If by some fluke, I live to be 90, that’s the same amount of time going forward (35 years) as going back to 1979, when I was 20. Now that seems like a good chunk of time. 1979 seems like a pretty long time in the past. Disco wasn’t even dead yet. Jimmy Carter was still president. I was still a “minor.” I can get down with living another 35 years. But I don’t really want to live to be 90.

I wonder if all this thinking about God and religion and spirituality I’ve been doing lately has to do with realizing I’m getting up there and having to face my own mortality. When you’re young, the rest of your life seems like a vast amount of time; you can always put off that thing you know you should do until later. Why rush things? But listen, kids. Life’s not as long as you think–because as you get older, the time will speed up. A lot.

There are some interesting theories as to why time seems to speed up as we age. One of them, described in this blog post in Scientific American, is because as a percentage of our age, a given chunk of time takes up a smaller and smaller percentage the older we get.

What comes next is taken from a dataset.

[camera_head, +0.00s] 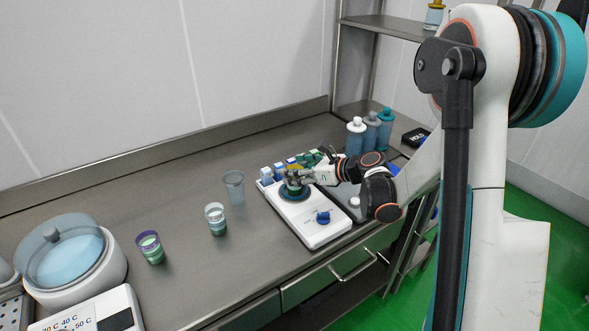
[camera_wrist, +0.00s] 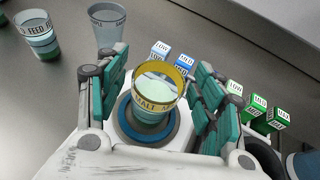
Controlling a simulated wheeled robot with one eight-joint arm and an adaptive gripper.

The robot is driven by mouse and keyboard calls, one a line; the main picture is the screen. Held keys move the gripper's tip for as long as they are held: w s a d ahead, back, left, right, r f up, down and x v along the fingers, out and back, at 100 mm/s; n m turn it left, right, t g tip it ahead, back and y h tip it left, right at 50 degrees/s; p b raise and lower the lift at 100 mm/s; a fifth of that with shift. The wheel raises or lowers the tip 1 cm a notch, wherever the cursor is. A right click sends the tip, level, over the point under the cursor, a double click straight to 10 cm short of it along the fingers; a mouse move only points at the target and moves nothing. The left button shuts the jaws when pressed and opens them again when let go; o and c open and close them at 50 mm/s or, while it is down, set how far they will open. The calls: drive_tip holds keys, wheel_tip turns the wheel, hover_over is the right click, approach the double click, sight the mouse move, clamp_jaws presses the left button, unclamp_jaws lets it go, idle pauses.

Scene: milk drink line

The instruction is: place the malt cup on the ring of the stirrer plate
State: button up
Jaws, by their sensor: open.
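The malt cup (camera_wrist: 152,103) has a yellow rim band, a clear wall and pale green contents. It stands upright over the blue ring (camera_wrist: 124,125) of the white stirrer plate (camera_head: 323,233), apparently resting on it. In the head view, the malt cup (camera_head: 295,170) shows only as a yellow patch, partly hidden by my gripper (camera_head: 297,177). In the wrist view, my gripper (camera_wrist: 158,85) is open, one teal-padded finger on each side of the cup, with gaps visible between pads and cup.
A clear empty cup (camera_head: 234,187), a feed cup (camera_head: 215,219) and a purple-rimmed cup (camera_head: 150,247) stand left of the plate. Small blue-and-white boxes (camera_head: 267,175) and green boxes (camera_wrist: 260,104) stand behind it. Bottles (camera_head: 370,130) stand at the back right.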

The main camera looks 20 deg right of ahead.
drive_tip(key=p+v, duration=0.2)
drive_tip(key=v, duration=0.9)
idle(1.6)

Here’s an interesting thought experiment. When you’re five, five years is a very long time–it’s your entire lifetime! To a fifty year old, five years is a mere 10% of the time they’ve lived, so it doesn’t seem like much. What is 10% of a five year old’s life? Six months! So six months to a five year old is perceived the same way as five years is perceived by a fifty year old! You can have a lot of fun playing with the numbers this way. When I was 35, twenty years seemed like a very long time–because it was more than 50% of the time I’d lived. At my current age, twenty years is just a little more than a third of the time I’ve been alive, so it seems that much shorter. My perception of time passing is such that thirty years is roughly the same as 20 years was to me then. And it will continue to get worse until the day I finally shuck off this mortal coil.